Daisy May, yer cheerleader. Now this may appear to be one cute little honey bunny
what with her cute lil high-school prom queen cheerleader outfit, but don't be fooled. She's
deadlier than a texas rettle snake. Her high kicks can bust yer guts and she's the world master at
snappin her bra-straps at ya. That gal is positively lethal.


Biker Frank Doyle. Now this here's one can of trouble if there ever was one. He's
packin twin sawed off shotguns and is not exactly the model of stability. I'd like to ass that this
character and his dialog was based on Dennis Hopper's Frank Booth character from the David Lynch
movie "Blue Velvet". If you haven't seen it head to yer local video store and rent it. It'll give you an
insite into the guys who made this game that should keep you awake fer a few nights. ROFL
* Speshul note, if this guy kills you, leave the screen alone fer a moment. he does something downright
disgusting before the screen action ends.
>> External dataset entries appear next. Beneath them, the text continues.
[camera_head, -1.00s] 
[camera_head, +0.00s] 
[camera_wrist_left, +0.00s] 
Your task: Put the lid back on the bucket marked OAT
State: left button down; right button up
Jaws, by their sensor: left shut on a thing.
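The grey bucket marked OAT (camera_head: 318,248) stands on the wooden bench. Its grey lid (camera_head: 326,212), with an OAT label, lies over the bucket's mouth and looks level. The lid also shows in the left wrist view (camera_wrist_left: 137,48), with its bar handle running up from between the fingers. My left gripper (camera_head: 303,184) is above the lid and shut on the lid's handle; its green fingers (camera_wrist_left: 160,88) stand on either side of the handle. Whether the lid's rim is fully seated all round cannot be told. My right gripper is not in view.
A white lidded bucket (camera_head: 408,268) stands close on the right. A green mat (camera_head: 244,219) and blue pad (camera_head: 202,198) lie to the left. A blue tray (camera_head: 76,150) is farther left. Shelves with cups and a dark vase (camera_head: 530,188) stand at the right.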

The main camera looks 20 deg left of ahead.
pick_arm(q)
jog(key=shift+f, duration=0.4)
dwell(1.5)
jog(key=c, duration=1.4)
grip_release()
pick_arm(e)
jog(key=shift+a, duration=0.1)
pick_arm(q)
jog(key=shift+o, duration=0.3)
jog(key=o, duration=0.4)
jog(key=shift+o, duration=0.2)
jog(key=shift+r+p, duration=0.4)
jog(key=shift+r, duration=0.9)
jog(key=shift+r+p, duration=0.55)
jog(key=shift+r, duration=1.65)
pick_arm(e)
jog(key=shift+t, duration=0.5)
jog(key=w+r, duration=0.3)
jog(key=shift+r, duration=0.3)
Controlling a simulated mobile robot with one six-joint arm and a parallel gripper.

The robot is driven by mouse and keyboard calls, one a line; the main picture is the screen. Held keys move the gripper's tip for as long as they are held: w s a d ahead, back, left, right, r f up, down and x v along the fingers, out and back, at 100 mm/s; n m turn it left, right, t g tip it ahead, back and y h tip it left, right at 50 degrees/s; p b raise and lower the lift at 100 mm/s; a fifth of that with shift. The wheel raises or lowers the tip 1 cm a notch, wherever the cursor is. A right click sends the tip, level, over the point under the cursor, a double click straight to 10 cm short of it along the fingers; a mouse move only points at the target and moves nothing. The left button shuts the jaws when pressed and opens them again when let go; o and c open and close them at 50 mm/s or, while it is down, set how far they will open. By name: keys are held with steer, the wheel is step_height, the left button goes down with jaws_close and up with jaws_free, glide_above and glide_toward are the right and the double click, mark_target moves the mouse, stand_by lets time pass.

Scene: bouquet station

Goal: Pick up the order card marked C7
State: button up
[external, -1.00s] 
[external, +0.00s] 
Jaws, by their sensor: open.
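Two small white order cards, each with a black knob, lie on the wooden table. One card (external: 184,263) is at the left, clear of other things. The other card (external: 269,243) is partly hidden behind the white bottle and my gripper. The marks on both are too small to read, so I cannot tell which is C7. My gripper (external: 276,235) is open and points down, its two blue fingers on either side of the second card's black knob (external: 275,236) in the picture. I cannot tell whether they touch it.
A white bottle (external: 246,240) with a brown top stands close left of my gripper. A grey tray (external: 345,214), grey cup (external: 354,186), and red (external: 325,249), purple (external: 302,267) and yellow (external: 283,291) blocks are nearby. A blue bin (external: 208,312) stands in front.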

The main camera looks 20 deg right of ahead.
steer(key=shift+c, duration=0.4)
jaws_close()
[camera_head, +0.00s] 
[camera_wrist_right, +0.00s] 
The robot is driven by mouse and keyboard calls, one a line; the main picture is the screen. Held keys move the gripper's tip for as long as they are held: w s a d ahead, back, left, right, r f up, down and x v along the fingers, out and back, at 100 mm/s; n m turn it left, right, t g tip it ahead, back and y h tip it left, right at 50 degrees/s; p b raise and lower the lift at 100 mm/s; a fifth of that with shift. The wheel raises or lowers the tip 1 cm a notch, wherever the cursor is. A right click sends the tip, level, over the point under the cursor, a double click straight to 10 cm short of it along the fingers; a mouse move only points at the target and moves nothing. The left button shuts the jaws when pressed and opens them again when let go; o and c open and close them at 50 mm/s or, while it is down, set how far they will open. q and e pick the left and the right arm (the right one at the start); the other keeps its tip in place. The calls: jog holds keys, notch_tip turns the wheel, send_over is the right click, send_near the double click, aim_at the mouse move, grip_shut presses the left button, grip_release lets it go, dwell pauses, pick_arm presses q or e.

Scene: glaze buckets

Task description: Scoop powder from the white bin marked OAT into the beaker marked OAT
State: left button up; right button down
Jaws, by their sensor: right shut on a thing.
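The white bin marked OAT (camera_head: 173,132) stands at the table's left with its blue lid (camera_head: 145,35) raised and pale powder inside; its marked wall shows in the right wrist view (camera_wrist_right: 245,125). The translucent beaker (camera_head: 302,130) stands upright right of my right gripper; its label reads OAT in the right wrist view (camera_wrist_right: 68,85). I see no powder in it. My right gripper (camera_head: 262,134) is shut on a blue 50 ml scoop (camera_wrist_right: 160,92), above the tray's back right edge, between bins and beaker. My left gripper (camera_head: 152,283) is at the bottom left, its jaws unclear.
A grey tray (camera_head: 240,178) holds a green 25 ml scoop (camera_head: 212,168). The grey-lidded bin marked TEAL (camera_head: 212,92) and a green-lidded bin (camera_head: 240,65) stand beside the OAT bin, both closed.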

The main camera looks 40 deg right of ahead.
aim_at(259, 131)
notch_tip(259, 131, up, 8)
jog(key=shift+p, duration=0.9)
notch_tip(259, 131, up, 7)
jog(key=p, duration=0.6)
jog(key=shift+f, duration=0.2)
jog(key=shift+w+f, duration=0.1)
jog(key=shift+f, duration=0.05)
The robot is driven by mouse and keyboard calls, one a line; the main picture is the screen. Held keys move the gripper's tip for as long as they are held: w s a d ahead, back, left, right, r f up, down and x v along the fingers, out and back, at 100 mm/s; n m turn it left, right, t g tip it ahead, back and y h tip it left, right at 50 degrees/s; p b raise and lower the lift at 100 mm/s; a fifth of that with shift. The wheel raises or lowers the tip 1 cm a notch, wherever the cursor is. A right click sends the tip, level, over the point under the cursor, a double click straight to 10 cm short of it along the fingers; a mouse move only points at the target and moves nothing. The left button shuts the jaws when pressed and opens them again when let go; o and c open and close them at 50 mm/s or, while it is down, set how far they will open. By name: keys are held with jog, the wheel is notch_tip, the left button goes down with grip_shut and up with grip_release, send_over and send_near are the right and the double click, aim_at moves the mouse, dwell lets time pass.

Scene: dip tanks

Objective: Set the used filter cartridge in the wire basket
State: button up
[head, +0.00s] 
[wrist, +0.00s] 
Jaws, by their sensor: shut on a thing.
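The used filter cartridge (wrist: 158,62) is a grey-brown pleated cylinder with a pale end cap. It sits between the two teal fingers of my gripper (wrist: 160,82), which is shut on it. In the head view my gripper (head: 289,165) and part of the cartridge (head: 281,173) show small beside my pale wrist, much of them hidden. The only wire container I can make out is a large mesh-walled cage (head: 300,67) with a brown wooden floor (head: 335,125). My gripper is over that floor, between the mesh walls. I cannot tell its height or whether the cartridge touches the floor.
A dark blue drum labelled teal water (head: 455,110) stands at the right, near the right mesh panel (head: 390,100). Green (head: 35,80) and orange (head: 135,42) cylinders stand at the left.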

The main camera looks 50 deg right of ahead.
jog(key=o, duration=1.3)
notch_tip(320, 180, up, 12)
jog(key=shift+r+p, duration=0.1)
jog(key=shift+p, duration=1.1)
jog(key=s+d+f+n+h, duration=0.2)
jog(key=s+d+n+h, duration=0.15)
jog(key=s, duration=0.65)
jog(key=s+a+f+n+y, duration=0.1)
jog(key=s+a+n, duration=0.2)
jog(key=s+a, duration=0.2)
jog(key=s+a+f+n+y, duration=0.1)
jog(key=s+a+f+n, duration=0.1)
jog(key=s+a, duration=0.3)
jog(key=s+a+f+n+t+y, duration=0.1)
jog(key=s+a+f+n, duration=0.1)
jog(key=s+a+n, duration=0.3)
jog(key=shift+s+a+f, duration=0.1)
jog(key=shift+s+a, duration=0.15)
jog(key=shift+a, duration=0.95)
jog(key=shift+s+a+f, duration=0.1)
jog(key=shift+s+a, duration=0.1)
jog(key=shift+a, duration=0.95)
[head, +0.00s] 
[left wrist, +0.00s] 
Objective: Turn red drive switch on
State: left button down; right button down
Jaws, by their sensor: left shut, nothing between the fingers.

Now when he's on his hawg, ol Frank Booth is more trouble than a
self-rightious bible thumpin temperance league matron. Keep as far away as you can and use any means
available to take him out.

The same applies to this even more dangerous combo, Frank on his
chopper accompanied by his cheer-babe, Daisy. Watch yer backside.


Yer "Mama" Jackalope. Now this here is
one of the most vile and pernicious creatures my eyes have ever beheld. There's nothin more deadly
than a Mama defending her younguns, and this is the Mother of all Mama's. Y'all just do whatever ya
can to survive this un-Godly creation.